Some Polytheisms don’t really care so much. I was talking to a Hindu friend last weekend about just this issue and we touched on the question of Western appropriation and he said he was fine with it. He said any little bit of Hinduism people are able to take into their religious world, will ultimately benefit them and he’s ok with that. I pointed out, that while I got that, and found it laudable, he has the advantage of having an unbroken tradition, the security of thousands of years of lineage and inter-generational transmission of tradition. Those polytheists whose traditions were devastated by the spread of Christianity don’t have that luxury. We are in the ideological position of having to fight and defend every inch of ground gained. We do not have the ingrained theological mindset, nor the numbers, whereby we can sit back, relax, and say: “it’s ok. Go ahead, use that image of Ba’al in your atheist ritual.” We are still in the process of preparing the ground and sowing seeds that we are hoping to nourish into a sustainable tradition. We’re still in the process of sifting out the threads some of our ancestors broke, and doing the hard, emotionally grueling, painful work of reweaving them back into being. We don’t have the luxury of allowing our traditions to be appropriated by the thoughtless because there’s so little reservoir of the tradition as a living one upon which to draw. We are, instead, tasked with guarding carefully every metaphorical stone that we have again unearthed and set in place as we restore these sacred containers of our mysteries and mystery as any good polytheist knows, is not open to entitlement. So we get a bit testy when we see evidence of such disrespect from those in the community who would set themselves up as our peers.
A couple of weeks ago, Tess Dawson wrote this piece. It’s a measured, restrained response to a provocative act of appropriation and disrespect. I leave you to read that piece for yourself. She doesn’t mention Halstead because this isn’t about Halstead specifically. He is simply the latest incarnation of a culture of disrespect: for our Gods, our traditions, the process of restoration itself. This piece wasn’t about him. It was about something that he did, thoughtlessly, feeling – as he himself says here – entitled.
I was told yesterday – I’ve not been following it myself – that the issue of appropriation has become a hot-button one on Patheos Pagan Channel recently. When you take an image, sacred to a particular tradition, and twist it –however well meaning you may be—into something that is perceived as intensely disrespectful by practitioners of that tradition, well, that is an unfortunate act of appropriation. It’s the religious equivalent of prancing around in black-face and perhaps we should ask ourselves why that’s not ok, but co-opting the sacred is. Social justice warriors get all up in arms about perceived attacks and micro-aggressions on people but rarely raise their voices (at least insofar as I have seen) against perceived attacks and micro-aggressions against their Gods and traditions. It would be nice to see the same level of concern over our traditions. After all, while I may be suspicious of Halstead’s motives (after all, anyone promulgating something like non-theistic or atheist Paganism is clearly attempting to water down the word Pagan until it means nothing at all), in general, people who appropriate our sacred images aren’t intentionally doing something bad or hurtful to us and the traditions within which we’re working. They are very likely attracted to the beauty of the holy and nine times out of ten, most of us have no problem with that. Like my Hindu friend, we’re of the attitude that it’ll be beneficial. There’s always that exception though and when one takes a holy image and turns it into a disrespectful joke, that’s a pretty glaring exception even if it’s being done with protestations of respect.
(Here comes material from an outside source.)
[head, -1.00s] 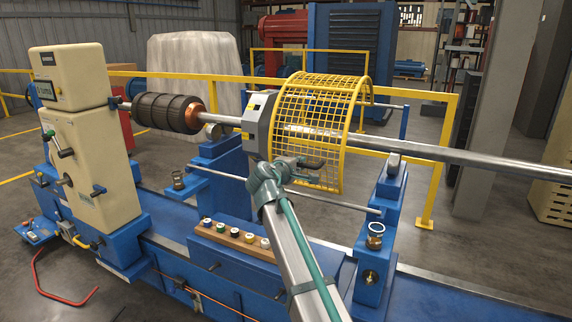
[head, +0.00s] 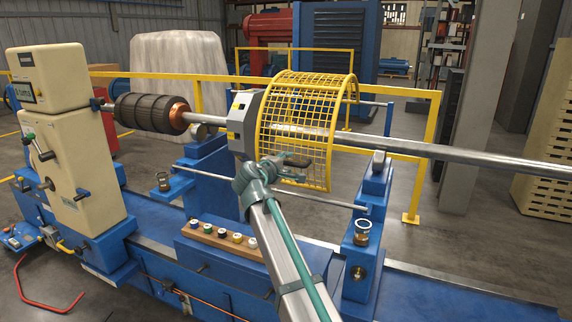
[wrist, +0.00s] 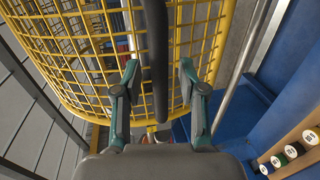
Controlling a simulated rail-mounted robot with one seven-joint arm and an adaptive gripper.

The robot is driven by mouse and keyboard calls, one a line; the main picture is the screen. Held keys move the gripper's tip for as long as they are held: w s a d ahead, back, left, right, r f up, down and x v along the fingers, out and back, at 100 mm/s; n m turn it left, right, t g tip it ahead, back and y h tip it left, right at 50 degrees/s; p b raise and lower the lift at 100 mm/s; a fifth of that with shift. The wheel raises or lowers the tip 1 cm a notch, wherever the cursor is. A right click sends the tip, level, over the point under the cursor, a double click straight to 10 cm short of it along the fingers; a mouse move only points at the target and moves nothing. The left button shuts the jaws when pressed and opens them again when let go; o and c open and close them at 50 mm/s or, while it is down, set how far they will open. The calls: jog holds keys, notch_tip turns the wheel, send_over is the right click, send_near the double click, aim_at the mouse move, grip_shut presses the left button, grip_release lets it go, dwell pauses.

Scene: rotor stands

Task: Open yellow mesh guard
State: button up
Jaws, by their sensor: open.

I’m objecting to the commodification of our Gods. I have another friend, who is fighting just this. My Australian friend Markos discovered recently that apparently third party sites like ebay won’t allow the use of the certain God-names. Why? Because apparently they are shared by companies like Hermes Paris. You can read about his fight here too (and I’m told Wild Hunt is currently looking into this as well, so stay tuned). Where is the public outcry about this erasure and disrespect of our Gods? In fact, Markos is getting harassed by other Pagans about his attempt to fight this, harassed by our own fucking people. We’ll come together over [insert social controversy of the day] and raise a fuss but won’t say word one about the co-opting and commercialization of our Gods, even when it harms our own people: our artists and craftsmen. So yes, the appropriation of an image sacred to Canaanite polytheism is a big deal.